“THROUGH this executive summary, I order that all deposed judges be restored to the positions they occupied on Nov 2, 2007.” — Syed Yusuf Raza Gilani, Prime Minister of Pakistan, Prime Minister House, Islamabad, 00:02 hrs, June 1, 2008
Simple, as the pro-restoration caravan has been suggesting for so long … except that, among the other things that we are lacking these days, we did not have 00:02 hours on June 1 this year.
The Zardarian guile, which has been so transparently flaunted before the people ever since the election on Feb 18, predicts such a trick any moment. Everything that the PPP co-chairman has done over the last few months has been diligently and meticulously painted as being part of some conspiracy.
He plotted the sidelining of the party’s ‘chosen’ candidate for prime minister and eliminated challenges from a few able men to sneak in his own choice for the post. He has been proudly introducing one important appointee after another as ‘my jail companion’. The refrain led the nation into believing that he was talking about the future until someone did some research and concluded that he was actually talking about incarcerations of the past.
Sure, some others have also been privileged to spend time in jail, but to their misfortune either they didn’t belong to the period specified by Asif Zardari or they didn’t belong to the party he now spearheads. For instance, he doesn’t appear to view with due empathy the case of the judges who were imprisoned in their homes after March 9, 2007, along with their families.
Aitzaz Ahsan keeps highlighting the point, but his protestations about the judges make as little impact on his party’s chief as do his frequent references to the long nights he has spent in police lockups in the company of terror and a few diehard PPP workers. What is noticed, instead, and on an international scale, are words that he says he had never uttered to a reporter.
Javed Hashmi, one inmate in Zardari’s time zone but quite outside the party, recently suggested that it was beyond him to comprehend the politics perfected by the PPP co-chairman. Mr Hashmi did, indeed, leave the most discerning of observers envious, with his humble submission that he was the one who understood the politics of Zulfikar Ali Bhutto and Benazir Bhutto.
And since he belongs to a veritable group of agitators who cannot set a foot wrong, with this analysis of his he caused ear-to-ear smiles all around. People like him and the other faces in his camp. They can be allowed to proceed with no pressing questions asked and no explanations sought. The only answer that is demanded of the pro-justice campaigners is the answer we all know: that there shall be no deal on the restoration of the judges.
A reported statement in which Mian Mohammad Nawaz Sharif had seemed to agree to a compromise which protected the Nov 3 PCO judges is either not mentioned or summarily dismissed as a minor aberration.

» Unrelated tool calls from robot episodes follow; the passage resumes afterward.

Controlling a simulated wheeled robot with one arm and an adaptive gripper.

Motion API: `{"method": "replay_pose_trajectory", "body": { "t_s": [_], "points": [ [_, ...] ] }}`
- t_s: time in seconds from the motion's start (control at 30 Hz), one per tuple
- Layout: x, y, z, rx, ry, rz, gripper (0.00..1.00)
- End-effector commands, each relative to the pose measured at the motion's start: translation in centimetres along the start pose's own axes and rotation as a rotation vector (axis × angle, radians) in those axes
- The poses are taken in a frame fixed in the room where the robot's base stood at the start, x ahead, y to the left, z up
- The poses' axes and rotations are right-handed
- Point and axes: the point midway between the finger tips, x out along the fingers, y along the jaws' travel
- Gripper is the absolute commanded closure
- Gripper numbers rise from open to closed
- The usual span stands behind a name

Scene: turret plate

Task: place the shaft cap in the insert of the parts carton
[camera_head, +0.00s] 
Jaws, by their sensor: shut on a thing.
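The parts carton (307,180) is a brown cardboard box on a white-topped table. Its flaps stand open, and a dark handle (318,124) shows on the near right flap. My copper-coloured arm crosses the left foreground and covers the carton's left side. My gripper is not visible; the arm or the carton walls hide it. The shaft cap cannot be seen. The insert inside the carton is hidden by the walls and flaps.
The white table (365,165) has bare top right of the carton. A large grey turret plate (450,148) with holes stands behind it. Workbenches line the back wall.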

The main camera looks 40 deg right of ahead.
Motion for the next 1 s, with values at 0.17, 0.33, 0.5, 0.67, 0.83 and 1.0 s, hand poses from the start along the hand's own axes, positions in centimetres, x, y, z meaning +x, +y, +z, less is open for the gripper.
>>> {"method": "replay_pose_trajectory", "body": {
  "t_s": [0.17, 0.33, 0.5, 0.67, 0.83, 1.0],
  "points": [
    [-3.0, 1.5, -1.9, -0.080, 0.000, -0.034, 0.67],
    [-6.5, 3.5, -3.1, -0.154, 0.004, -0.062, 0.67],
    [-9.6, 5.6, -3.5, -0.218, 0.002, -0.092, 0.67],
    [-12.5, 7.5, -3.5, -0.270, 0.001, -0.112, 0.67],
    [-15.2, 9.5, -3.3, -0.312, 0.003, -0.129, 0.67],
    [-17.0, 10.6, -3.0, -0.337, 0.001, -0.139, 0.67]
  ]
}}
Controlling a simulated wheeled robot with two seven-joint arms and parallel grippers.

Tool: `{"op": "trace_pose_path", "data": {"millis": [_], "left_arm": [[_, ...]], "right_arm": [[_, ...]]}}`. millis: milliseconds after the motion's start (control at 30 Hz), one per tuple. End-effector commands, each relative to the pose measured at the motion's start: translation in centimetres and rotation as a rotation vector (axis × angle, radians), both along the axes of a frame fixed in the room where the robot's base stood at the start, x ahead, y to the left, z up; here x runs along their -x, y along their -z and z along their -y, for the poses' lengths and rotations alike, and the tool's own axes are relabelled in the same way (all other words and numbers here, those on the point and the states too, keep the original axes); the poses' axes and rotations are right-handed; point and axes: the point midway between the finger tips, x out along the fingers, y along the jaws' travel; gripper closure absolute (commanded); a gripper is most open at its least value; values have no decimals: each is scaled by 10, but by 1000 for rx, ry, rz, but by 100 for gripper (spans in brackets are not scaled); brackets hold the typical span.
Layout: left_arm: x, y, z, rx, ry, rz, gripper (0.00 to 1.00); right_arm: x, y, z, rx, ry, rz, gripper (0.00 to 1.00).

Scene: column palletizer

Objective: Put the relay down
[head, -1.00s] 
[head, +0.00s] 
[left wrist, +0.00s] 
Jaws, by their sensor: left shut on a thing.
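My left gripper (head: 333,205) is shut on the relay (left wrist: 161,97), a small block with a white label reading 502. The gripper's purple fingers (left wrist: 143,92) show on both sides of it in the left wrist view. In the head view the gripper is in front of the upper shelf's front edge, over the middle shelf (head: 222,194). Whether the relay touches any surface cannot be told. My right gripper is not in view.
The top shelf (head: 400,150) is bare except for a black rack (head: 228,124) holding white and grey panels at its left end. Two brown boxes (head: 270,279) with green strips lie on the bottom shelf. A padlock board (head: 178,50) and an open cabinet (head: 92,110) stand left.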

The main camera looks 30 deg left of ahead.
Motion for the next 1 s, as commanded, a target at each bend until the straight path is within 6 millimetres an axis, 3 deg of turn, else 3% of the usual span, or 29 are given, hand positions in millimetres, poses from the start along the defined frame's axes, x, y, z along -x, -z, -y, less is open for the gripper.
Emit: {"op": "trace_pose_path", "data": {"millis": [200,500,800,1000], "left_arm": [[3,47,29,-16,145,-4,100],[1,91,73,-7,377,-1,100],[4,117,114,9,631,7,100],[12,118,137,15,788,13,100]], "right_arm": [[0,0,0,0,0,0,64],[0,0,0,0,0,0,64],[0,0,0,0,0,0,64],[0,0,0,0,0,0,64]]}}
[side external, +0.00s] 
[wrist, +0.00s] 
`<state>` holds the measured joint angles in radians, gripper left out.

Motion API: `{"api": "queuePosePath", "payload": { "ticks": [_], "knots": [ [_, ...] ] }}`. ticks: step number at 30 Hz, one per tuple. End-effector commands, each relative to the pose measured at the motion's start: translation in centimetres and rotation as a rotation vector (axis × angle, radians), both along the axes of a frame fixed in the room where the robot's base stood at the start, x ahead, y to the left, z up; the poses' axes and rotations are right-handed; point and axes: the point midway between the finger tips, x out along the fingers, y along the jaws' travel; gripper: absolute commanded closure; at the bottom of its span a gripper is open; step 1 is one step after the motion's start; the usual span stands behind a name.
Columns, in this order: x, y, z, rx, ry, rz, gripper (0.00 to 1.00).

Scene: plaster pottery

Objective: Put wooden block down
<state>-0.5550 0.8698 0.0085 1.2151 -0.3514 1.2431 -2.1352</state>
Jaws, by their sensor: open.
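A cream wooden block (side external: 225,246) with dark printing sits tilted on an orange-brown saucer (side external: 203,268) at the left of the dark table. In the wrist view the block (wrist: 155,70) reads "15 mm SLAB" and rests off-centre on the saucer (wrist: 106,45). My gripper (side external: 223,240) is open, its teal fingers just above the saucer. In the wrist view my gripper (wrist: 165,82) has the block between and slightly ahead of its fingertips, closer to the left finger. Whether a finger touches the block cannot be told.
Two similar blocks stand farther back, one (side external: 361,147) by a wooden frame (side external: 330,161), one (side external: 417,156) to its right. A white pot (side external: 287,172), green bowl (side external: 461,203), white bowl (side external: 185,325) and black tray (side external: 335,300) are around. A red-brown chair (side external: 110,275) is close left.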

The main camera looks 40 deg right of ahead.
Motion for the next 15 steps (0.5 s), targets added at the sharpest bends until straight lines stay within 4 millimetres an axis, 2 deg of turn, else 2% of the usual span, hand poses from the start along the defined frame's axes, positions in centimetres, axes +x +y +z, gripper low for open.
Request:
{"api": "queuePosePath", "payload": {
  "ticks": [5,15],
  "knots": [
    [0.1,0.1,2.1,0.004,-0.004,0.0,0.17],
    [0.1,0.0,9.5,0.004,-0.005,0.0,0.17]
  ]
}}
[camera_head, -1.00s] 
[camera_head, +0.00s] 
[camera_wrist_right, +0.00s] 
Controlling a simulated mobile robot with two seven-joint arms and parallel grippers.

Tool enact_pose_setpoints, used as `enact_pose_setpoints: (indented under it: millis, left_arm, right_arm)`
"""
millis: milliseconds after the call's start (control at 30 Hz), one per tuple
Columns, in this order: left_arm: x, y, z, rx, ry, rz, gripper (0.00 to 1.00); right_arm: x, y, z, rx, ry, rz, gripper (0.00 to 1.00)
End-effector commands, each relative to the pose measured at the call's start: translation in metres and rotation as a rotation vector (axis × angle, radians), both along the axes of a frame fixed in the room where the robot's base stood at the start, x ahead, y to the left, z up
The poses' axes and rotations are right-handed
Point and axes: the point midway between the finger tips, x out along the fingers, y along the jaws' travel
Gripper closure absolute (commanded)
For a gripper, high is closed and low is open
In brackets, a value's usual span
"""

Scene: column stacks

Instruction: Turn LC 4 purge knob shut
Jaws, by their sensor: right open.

Much more important, the impossibility of impeaching as president a man that you do not recognise as constitutional president is never discussed. It can perhaps be argued that an impeachment is as big a proof of a legal president as is an indemnification, yet the campaign that pursues the just ideal of a free judiciary has no time to be bogged down in details such as these.
Mian Nawaz Sharif wants to go over the man whereas Asif Zardari has been saying he prefers to go around him. This is understandable given the old feeling that the individual who may have facilitated the PPP’s coming to power is the one who has for eight long years stood between the PML-N and the establishment. It is in the course of a comparison of the short-term and the long-term that Mr Zardari risks losing ground — especially in Punjab — to his friend Mr Sharif.
The PPP leader was under no moral pressure to restore the judges as his party had emerged as the single largest entity in the Assembly after the Feb 18 polls. The party was not committed to a restoration of the judiciary and it did not raise the slogan of restoration in its poll campaign. But didn’t things change after he had signed the Bhurbhan declaration with Mian Nawaz Sharif in March this year? It was after he had made this commitment that he realised that it was imprudent to give a timeframe for accomplishing a job as complicated as this.
There is no doubt that in the midst of so many big issues confronting the government, its distance from the free-judiciary procession is costing the PPP in terms of popular support. All mistakes and errors committed by other politicians pale before this very visible flaw in Mr Zardari’s politics. As Pakistan watches, the people are finding it hard to toe the party line.